I doze for an hour and then we head off to scour the beach, soon finding company trailing along. A rule that we discover is that in Goa once a person steps on the sand they will be accosted by up to a dozen girls who come here to hawk their jewellery. And like stray kittens, once you acknowledge them there is no escaping their pleading meows. One little sari-clad saleslady persists after I say I have no need for earrings. "But I am asking so hard," she says. "Why must you break my tiny heart?" Lizette speaks Dutch to them until they shake their heads and leave.

But bigger obstacles lie ahead. The tourists we encounter to whom we mention our idea tend to ask either with intrigue or disdain: "Is it a trance party?" No. Hell no. We're talking about The Harder They Come here, not bump-da-bump-da-bump-da ad infinitum. Maybe I am in the right place at the wrong time. After wandering for hours we find no suitable spot that has an outlet with which to bring electricity to my record player on the beach, and no one knows where we can rent a generator. Also, we find out that the municipality has cracked down on loud noise after 10pm, which was our planned start time. This means that we'll have to begin around sunset tomorrow, a little more than 24 hours away. Lizette's optimistic but I am less so.

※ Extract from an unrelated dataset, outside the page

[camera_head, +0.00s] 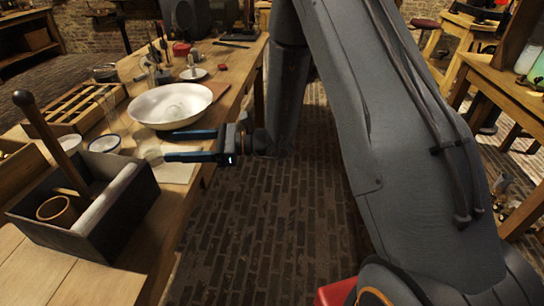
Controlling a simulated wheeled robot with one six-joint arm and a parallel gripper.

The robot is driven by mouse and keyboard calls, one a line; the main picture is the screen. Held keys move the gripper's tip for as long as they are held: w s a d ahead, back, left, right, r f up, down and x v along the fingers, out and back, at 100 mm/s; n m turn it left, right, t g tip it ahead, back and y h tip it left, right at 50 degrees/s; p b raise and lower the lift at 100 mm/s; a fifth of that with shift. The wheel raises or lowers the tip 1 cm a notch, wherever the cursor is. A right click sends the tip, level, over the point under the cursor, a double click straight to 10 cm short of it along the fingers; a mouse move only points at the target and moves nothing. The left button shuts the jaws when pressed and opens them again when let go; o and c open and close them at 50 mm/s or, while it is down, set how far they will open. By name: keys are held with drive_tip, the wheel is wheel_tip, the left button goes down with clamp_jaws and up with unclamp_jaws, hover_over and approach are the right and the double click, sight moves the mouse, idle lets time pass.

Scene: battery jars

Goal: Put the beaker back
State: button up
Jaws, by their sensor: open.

My parents, who grew up in the 1960s, bought me a sea monkey's tank when I was a kid. Except my little crustaceans turned out to be dead on arrival. I know the same is possible for our party in Goa. At night, after a day of almost no luck in any of our quests, we find ourselves at a restaurant eating prawn curry and painstakingly scratching out the timing on our flyers so that the "10" looks like a "6". If not for Lizette I might give up and spend the next two days on the sunlounger watching the waves.